Wilfred Jarman

Royal Army Ordnance Corps

Personal Details

Born:  28 August 1895 in Whitchurch, Shropshire and baptised on 11 September that year in St. Alkmund’s Parish Church.

Family: He was the seventh of eight children born to Samuel Jarman, a cabinet maker, and his wife Martha. He married Emily Huxley on 19 May 1920 in Bronington Parish Church, Flintshire and together they had three children – Margaret, Elsie M and Dorothy Mary.

Residence: In 1901 he was living in the Union Workhouse in Whitchurch; in 1911 he was living with his parents and siblings at 8 Sherrymill Hill, Whitchurch, the address shown for him on the 1919 Absent Voters’ Register. In 1930 and 1931 he was living with his wife and children in The Square, Church Hulme, Knutsford, Cheshire and by 1939 they had moved to 2 Webb’s Lane, Middlewich, Cheshire, where he was living at the time of his death.

Employment: In 1911 he was an errand boy and in 1939 a fish and fruit salesman.

Died: 23 February 1947 in Northwich, Cheshire, aged 51.

Military Details

Regiment: Royal Army Ordnance Corps

Rank: Sergeant

Service Number: 09926

Date of Enlistment: Not known

Date of Discharge: 12 August 1919

Reason for Discharge: To reserve

Medals and Awards

Wilfred was awarded the Campaign Medals (British War Medal, and Victory Medal).

Campaign Medals

Great War History Hub Whitchurch Shropshire Medals Front Image

The British War Medal (also known as 'Squeak') was a silver or bronze medal awarded to officers and men of the British and Imperial Forces who either entered a theatre of war or entered service overseas between 5th August 1914 and 11th November 1918 inclusive. This was later extended to services in Russia, Siberia and some other areas in 1919 and 1920. Approximately 6.5 million British War Medals were issued. Approximately 6.4 million of these were the silver versions of this medal. Around 110,000 of a bronze version were issued mainly to Chinese, Maltese and Indian Labour Corps. The front (obv or obverse) of the medal depicts the head of George V. The recipient's service number, rank, name and unit was impressed on the rim.
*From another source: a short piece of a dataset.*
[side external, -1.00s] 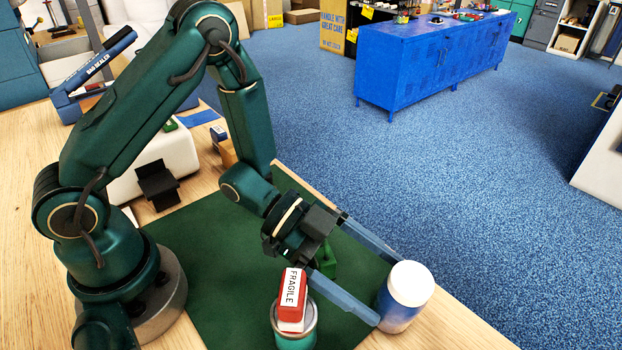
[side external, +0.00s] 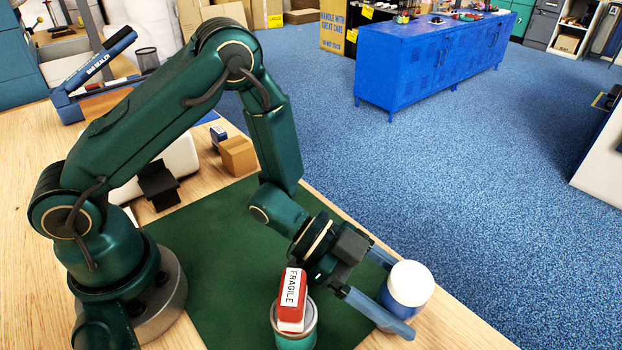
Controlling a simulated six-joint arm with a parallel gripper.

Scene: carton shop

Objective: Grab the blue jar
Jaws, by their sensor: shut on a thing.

The Allied Victory Medal (also known as 'Wilfred') was issued by each of the allies. It was decided that each of the allies should each issue their own bronze victory medal with a similar design, similar equivalent wording and identical ribbon. The British medal was designed by W. McMillan. The front depicts a winged classical figure representing victory. Approximately 5.7 million victory medals were issued. Interestingly, eligibility for this medal was more restrictive and not everyone who received the British War Medal ('Squeak') also received the Victory Medal ('Wilfred'). However, in general, all recipients of 'Wilfred' also received 'Squeak' and all recipients of The 1914 Star or The 1914/1915 Star (also known as 'Pip') also received both 'Squeak' and 'Wilfred'. The recipient's service number, rank, name and unit was impressed on the rim.